M04 Effective spread#
Question
What does it actually cost to trade?
Rationale
Quoted spread (best ask − best bid) can be very narrow while the venue is quiet. Effective spread, the realised cost of market orders relative to mid-price, measures actual execution cost against actual trades.
Inputs
| Mid-price reference | 1-minute order book snapshots |
|---|---|
| Trade direction | Buy/sell from feed where provided; Lee-Ready inferred otherwise |
| Aggregation | Volume-weighted average over 24h, in basis points |
v2 roadmap: a 7-day rolling fallback for days with sparse order-book snapshot coverage. v1 uses the 24h window unconditionally and gates to insufficient_data when fewer than 50% of expected 1-minute snapshots are available; trade count itself is reported but does not gate the metric, so quiet trade days with adequate snapshot coverage still produce a score.
Score mapping
Monotonic in effective spread: lower bps maps to a higher score. BTC/USDT benchmarks: under 5 bps is excellent, 5-15 bps typical, above 50 bps atypical. Exact thresholds are anchored to the live peer distribution and recalibrated periodically.
Cost to replicate
Effective spread reflects actual execution cost. A low effective spread without lowering fees or subsidising market makers is not easily replicated; both substitutes carry direct costs.
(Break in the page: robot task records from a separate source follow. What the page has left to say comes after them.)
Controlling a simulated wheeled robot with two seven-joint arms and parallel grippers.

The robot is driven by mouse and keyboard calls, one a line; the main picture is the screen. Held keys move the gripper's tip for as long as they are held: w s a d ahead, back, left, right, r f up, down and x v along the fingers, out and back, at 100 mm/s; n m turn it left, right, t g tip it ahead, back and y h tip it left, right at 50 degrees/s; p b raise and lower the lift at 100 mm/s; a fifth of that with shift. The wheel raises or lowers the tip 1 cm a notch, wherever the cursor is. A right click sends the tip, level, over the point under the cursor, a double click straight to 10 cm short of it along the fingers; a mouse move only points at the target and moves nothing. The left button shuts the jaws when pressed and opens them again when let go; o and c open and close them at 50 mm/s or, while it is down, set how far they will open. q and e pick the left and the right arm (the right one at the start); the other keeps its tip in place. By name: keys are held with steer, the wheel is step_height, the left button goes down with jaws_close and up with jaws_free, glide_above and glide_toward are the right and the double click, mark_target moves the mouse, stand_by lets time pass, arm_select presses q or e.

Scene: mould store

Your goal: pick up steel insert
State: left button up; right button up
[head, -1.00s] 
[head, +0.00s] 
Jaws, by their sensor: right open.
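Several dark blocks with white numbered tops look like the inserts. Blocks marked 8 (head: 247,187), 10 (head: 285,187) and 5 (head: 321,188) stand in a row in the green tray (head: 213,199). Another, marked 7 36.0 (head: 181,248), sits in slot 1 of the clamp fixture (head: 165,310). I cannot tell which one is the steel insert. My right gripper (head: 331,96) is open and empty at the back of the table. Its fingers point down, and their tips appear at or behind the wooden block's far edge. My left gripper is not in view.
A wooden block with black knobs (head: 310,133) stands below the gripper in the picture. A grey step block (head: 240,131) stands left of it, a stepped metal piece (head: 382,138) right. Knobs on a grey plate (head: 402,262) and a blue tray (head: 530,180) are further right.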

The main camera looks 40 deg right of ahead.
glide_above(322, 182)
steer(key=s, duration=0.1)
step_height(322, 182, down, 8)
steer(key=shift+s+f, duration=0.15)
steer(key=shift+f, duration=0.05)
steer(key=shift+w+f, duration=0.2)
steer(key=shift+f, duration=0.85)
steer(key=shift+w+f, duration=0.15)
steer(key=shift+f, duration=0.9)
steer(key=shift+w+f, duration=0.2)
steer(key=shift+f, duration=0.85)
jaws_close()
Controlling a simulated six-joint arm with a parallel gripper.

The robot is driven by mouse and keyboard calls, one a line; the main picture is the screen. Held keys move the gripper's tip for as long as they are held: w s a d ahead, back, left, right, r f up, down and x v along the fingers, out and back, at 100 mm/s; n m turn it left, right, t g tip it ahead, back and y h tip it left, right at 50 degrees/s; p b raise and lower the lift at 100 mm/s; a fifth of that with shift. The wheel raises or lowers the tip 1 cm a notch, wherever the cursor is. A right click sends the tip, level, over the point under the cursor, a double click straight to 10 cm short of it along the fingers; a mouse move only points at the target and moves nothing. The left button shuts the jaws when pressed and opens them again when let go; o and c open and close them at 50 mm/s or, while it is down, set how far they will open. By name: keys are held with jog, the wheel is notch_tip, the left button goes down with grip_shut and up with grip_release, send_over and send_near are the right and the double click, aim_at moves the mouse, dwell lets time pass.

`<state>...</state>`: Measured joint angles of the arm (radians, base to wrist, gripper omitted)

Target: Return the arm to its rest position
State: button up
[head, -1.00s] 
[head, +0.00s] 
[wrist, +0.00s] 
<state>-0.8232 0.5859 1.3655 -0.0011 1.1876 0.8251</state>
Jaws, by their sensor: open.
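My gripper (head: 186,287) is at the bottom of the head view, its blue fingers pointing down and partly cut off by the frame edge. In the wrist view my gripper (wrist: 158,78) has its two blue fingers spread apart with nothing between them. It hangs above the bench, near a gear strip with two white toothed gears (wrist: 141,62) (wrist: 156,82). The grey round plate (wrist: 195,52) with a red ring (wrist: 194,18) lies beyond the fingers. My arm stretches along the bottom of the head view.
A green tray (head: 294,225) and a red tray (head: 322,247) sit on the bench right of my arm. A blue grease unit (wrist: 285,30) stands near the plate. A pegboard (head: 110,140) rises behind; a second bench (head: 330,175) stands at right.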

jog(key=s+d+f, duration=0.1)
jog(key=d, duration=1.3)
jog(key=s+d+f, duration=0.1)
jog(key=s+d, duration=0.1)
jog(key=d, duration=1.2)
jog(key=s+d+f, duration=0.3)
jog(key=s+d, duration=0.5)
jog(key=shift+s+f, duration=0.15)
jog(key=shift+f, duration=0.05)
M05 Order book slope (Kyle's λ proxy)#
Question
How much does the book absorb? What is the price impact of size?
Rationale
A deep book has a gradual slope: a $1M sell order moves price incrementally. A book with thin layers beyond the inside quote shows a steep slope at size. The relationship between executed size and price impact is a proxy for Kyle's lambda, computable from public order book data alone.
Inputs
| Snapshots | 1-minute frequency, full depth within ±5% of mid |
|---|---|
| Standard sizes | $10k, $100k, $1M notional on each side |
| Outlier treatment | Sizes winsorised at 99.9th percentile |
Score mapping
Monotonic in λ expressed as slippage-bps for a standard $100k trade: lower λ maps to a higher score. Typical range 10-50 bps; values above 200 bps are atypical.
Cost to replicate
Matching this requires maintaining real depth across multiple price levels. The capital cost scales with the square of the depth advertised.
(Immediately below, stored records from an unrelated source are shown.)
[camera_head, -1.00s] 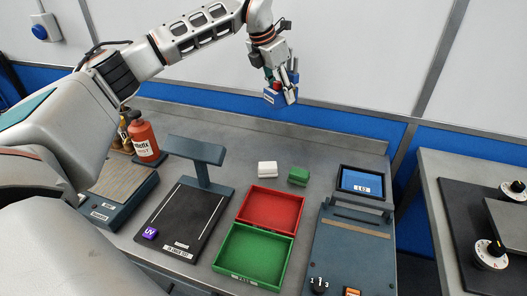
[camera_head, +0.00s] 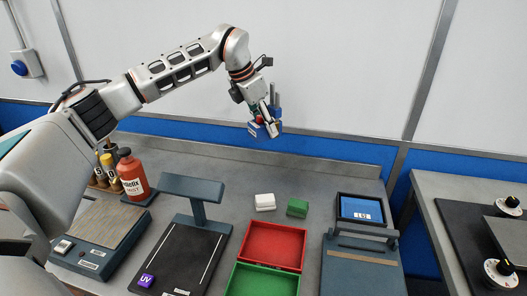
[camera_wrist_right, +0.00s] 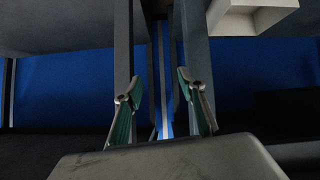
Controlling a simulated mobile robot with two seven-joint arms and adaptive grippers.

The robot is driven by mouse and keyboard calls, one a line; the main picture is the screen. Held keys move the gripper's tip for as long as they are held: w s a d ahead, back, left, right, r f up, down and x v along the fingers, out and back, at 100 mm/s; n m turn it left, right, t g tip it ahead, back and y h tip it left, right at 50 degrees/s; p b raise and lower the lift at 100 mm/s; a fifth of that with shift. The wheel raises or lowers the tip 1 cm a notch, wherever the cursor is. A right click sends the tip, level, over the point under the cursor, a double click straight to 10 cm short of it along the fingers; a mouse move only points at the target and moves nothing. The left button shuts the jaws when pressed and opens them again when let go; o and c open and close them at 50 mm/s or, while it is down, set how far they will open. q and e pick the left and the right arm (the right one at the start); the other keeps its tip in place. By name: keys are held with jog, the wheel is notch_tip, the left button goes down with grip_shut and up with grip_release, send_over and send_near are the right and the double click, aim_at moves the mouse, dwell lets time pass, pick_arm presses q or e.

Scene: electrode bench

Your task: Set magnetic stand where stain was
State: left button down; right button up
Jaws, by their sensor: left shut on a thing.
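My left gripper (camera_head: 262,112) is shut on the magnetic stand (camera_head: 271,130), a blue block with a thin grey upright. It holds the stand in the air above the back of the bench, in front of the blue wall strip. The fingers partly hide the stand, and a small red part shows beside them. I see no stain on the bench. My right gripper (camera_wrist_right: 165,105) shows only in the right wrist view, with its two green-padded fingers apart and nothing held between them.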

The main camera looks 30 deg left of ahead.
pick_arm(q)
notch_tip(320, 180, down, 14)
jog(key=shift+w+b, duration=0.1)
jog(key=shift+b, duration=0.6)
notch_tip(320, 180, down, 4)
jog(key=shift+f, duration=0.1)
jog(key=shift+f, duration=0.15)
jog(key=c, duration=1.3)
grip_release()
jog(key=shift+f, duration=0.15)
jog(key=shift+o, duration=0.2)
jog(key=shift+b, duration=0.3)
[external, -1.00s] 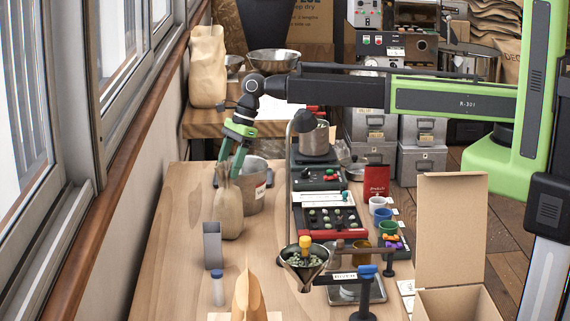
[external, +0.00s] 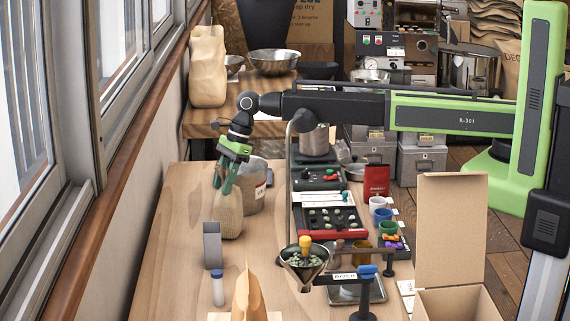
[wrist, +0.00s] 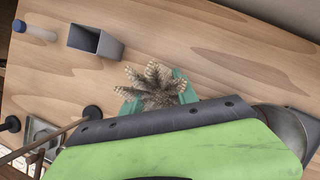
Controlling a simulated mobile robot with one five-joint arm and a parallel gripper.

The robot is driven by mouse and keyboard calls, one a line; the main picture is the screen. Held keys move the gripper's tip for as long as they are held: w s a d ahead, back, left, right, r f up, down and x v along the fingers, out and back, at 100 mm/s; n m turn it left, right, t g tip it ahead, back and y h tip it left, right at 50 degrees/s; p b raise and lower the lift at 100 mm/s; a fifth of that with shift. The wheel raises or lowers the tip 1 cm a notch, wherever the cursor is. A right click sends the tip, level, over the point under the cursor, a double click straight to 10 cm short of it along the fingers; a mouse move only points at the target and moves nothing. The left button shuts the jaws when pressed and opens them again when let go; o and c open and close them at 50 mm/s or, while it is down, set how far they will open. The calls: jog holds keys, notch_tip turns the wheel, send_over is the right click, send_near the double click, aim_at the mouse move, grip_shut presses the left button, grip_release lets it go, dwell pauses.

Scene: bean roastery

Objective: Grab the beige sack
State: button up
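The beige sack (external: 228,216) stands upright on the wooden table, left of the middle. My gripper (external: 223,184) points down over it, with its green fingers low around the sack's top. In the wrist view, the sack's gathered, ruffled top (wrist: 156,84) lies between the two green fingers of my gripper (wrist: 158,98), one on each side. The fingers look spread. Whether they touch the sack is hidden by the ruffles and the gripper body.
A metal pot (external: 254,188) stands close behind and right of the sack. A grey open box (external: 212,245) and a blue-capped vial (external: 217,289) stand in front. A larger beige bag (external: 207,68) is on the back table. The window wall runs along the left.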

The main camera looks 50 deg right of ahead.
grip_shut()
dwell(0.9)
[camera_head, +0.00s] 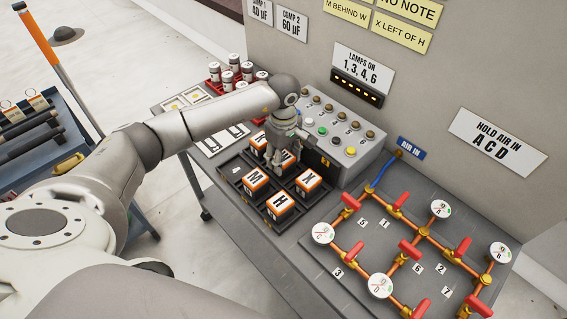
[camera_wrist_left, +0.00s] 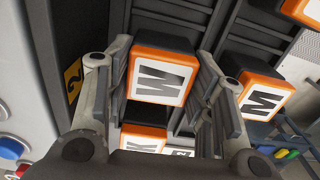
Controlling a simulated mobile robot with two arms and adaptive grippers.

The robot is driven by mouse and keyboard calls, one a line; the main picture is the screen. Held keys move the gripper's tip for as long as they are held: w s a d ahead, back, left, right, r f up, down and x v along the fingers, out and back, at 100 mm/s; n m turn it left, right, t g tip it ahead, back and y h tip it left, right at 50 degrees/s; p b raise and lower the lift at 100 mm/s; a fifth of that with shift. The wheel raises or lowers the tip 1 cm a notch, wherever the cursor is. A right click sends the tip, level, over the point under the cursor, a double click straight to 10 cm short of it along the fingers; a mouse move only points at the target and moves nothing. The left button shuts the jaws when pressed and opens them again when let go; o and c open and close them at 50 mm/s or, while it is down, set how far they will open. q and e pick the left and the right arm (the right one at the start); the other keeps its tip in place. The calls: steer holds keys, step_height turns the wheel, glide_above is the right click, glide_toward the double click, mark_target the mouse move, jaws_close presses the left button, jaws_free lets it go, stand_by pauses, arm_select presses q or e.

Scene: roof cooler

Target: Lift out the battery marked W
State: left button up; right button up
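My left gripper (camera_head: 279,160) reaches down into the black battery tray (camera_head: 234,186). In the left wrist view its fingers (camera_wrist_left: 165,90) stand apart on both sides of an orange-and-black battery (camera_wrist_left: 162,78) whose sideways letter looks like W. Narrow gaps seem to show beside its cap, and it looks seated level with its neighbours. In the head view my gripper largely covers this battery. Batteries marked M (camera_head: 254,179), X (camera_head: 308,181) and H (camera_head: 280,204) stand in front of and beside it in the tray. My right gripper is out of view.
A grey control box (camera_head: 345,158) with coloured buttons stands close behind the tray. A pipe board with red valves (camera_head: 410,248) and gauges is to the right. A red rack of cylinders (camera_head: 230,75) stands at the back left. The table's front strip is bare.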

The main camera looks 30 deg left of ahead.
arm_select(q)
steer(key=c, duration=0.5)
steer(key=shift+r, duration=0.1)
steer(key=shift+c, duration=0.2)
M06 Quote stability and update rate#
Question
Are quotes being maintained, or is the book updating at rates disproportionate to actual trading?
Rationale
Quote update rates disproportionate to trade rates can indicate rapid cancel-and-replace cycles that make displayed depth difficult to hit in practice. High update-to-trade ratios are associated with low effective fill rates in several academic studies of exchange microstructure.
Inputs
| Order book stream | WebSocket add/cancel/modify events from the continuous WS consumer |
|---|---|
| Quote-update ratio | book_events / trades over the 24h window |
| Coverage threshold | If WebSocket sequence gaps cover more than 50% of the day, the metric is not scored for that day |
Score mapping
Non-monotonic in the quote-update ratio: both very low and very high values map to a lower score. A near-zero ratio indicates a sleepy book with insufficient quoting activity; a very high ratio (thousands of book events per trade) indicates rapid cancel-and-replace cycles characteristic of quote-stuffing patterns. Healthy market-making sits in a moderate plateau (roughly 50-1000 events per trade) which maps to the highest scores.
Cost to replicate
Sustained moderate quote activity requires real market-maker capital and inventory tolerance. Neither extreme (too quiet, or churn-without-substance) is easily produced as a substitute.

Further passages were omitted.